** start DATA EXTRACT **

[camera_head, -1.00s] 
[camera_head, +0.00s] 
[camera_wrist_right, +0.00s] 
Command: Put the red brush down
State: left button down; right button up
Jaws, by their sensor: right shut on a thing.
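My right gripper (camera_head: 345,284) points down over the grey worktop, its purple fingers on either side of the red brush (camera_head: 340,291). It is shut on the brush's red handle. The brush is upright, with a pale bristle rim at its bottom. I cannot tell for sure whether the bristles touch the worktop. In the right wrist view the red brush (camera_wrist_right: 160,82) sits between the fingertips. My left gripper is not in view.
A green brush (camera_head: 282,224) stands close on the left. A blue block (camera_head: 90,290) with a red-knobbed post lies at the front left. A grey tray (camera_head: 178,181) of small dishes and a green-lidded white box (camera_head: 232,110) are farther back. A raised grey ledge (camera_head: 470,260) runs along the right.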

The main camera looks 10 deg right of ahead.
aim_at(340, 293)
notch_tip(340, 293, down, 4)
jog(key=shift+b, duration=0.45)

** end DATA EXTRACT **

## STATED GOAL
Repeat the material above in full, keeping every word.

## RESULT FOR THIS EXERCISE
[camera_head, -1.00s] 
[camera_head, +0.00s] 
[camera_wrist_right, +0.00s] 
Command: Put the red brush down
State: left button down; right button up
Jaws, by their sensor: right shut on a thing.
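My right gripper (camera_head: 345,284) points down over the grey worktop, its purple fingers on either side of the red brush (camera_head: 340,291). It is shut on the brush's red handle. The brush is upright, with a pale bristle rim at its bottom. I cannot tell for sure whether the bristles touch the worktop. In the right wrist view the red brush (camera_wrist_right: 160,82) sits between the fingertips. My left gripper is not in view.
A green brush (camera_head: 282,224) stands close on the left. A blue block (camera_head: 90,290) with a red-knobbed post lies at the front left. A grey tray (camera_head: 178,181) of small dishes and a green-lidded white box (camera_head: 232,110) are farther back. A raised grey ledge (camera_head: 470,260) runs along the right.

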The main camera looks 10 deg right of ahead.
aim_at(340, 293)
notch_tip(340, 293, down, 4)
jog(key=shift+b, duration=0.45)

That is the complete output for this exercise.